If I were managing that project at the time, and had motivation, I'd definitely do a lot of cherrypicking, get all the "obviously won't break anything" changes merged in, to leave the problematic bits in for a focused review. Again, this all might be under an hour, but sometimes you look at a thing and are like "I don't really want to deal with this, I have my own life to deal with."
At a higher level, the biggest problem with these kinds of libraries is having the single person who can merge things in, who can hit the "release" button. There's a lot of projects that interact with Django that have heavy usage, and survive mainly thanks to random people making forks and adding patches that properly implement support for newer Django. At $OLD_JOB we used a fork of django-money (including a lot of patches to fix stuff like "USD could be ordered with JPY", pure bug generators). It was very easy to add patches because, well, we had our usage and our test suite and no external users. It's great, but it's also important to try and get patches upstreamed when possible (and we did for a lot of projects).
Echoing your experience, I too worked on a project that was stuck on angular.js 1.3 when 1.6 was about to be released. We took a look at some migration guides and didn't see that many changes we had to make, so we tried updating it.
Everything broke.
Investigating, I realised that one of my long departed predecessors forked angular-bootstrap and made a few small changes to it. The problem was that the that library was tied to angular.js 1.3. To update angular.js, we had to update the library. To update the library, we had to remove all the changes in which would break large parts of our UI. The project was already in maintenance mode by that time and we decided to just leave it as is. I spent the next month converting it from coffeescript to es6.

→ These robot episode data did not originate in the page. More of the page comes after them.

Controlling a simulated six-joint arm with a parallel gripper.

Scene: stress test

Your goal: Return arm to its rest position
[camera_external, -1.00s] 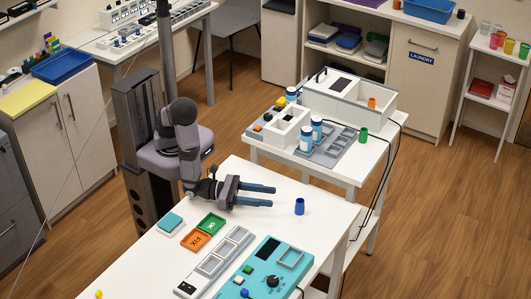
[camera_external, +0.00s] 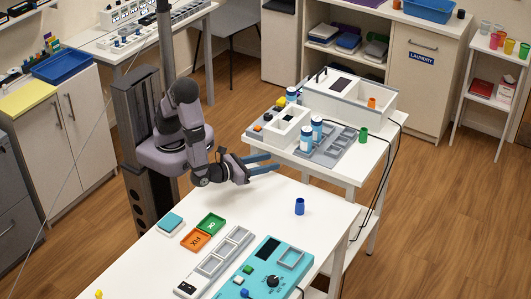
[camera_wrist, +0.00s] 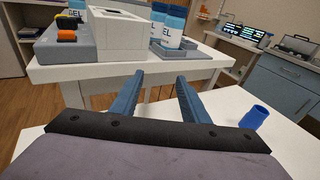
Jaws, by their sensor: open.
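My gripper (camera_external: 262,164) is open and empty. It is above the far left part of the white front table (camera_external: 265,205), with its fingers pointing right. My arm rises folded from its column behind the table. In the wrist view my two blue fingers (camera_wrist: 156,97) are spread with nothing between them. A blue cup (camera_external: 299,206) stands upright on the front table, to the right of and apart from my gripper. It also shows in the wrist view (camera_wrist: 254,117), at the right.
A second white table (camera_external: 352,170) behind holds white-capped blue bottles (camera_external: 306,138), a grey tray (camera_external: 333,150) and a green cup (camera_external: 363,135). On the front table are a green tray (camera_external: 211,224), an orange tray (camera_external: 195,240) and a teal device (camera_external: 255,278).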

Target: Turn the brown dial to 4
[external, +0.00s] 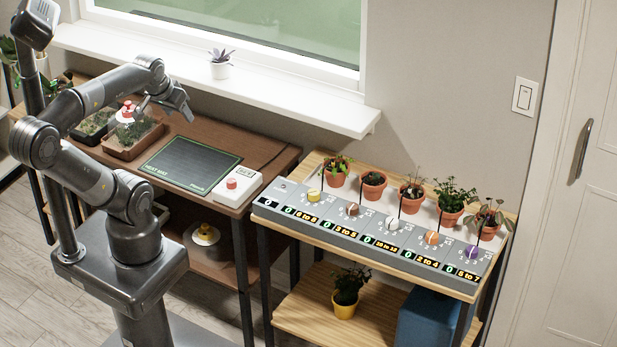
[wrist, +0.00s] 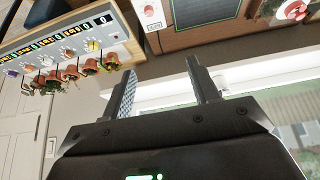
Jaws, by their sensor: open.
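The brown dial (external: 352,209) is the second knob from the left on the grey control panel (external: 283,192), between a yellow dial (external: 313,195) and a white one (external: 391,223). The green digit below it reads 0, beside a "3 to 5" label. Its pointer direction is too small to read. My gripper (external: 168,106) is open and empty above the brown table at the left, well away from the panel. In the wrist view, my gripper (wrist: 162,82) has its fingers apart with nothing between them; the panel (wrist: 82,33) shows at upper left.
Several potted plants (external: 373,185) stand behind the dials. An orange dial (external: 432,238) and a purple dial (external: 471,252) are farther right. A white box with a red button (external: 231,184), a black mat (external: 190,164) and a clear-covered tray (external: 133,138) sit on the brown table (external: 268,158).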

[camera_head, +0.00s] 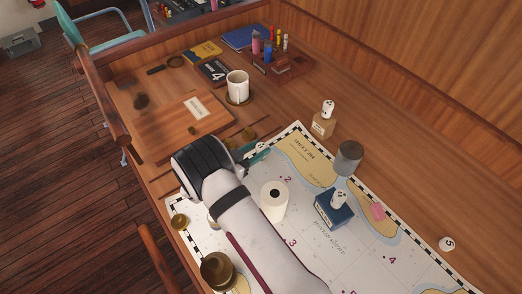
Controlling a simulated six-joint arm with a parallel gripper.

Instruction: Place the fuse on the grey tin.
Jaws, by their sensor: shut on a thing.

I had exactly the same thing last year with a previous long departed staff member having forked django-flex-fields into their personal GitHub and having made substantial changes. Porting to Django 3.2 then became a huge and costly project in itself as a result.
>So with libraries that are consumed by third parties, it's rarely about the number of lines of code. Since you don't really have a definitive list of all usages of your code, things like the changes to `_money_from_dict` making things nullable mean you have to consider all ways in which that might blow up. And like "the public API is the public API, the private API everything goes" is easy to say, but it's so easy to just break other projects with these kinds of changes.
Strongly typed languages, a well-designed API, and senantic versioning can make this problem largely disappear.
If you fix a bug, this can break existing code. This is a fact of life. Changing performance characteristics can generate downstream problems! You have to consider this stuff seriously.
Here the change introduced nullability. In another universe the function would already be nullable but the conditions in which a value becomes None changes. A spec can be changed, for the better, and still be bug generating if people just upgrade. That is not captured by most type systems, and there aren’t that many great production web apps running on Idris.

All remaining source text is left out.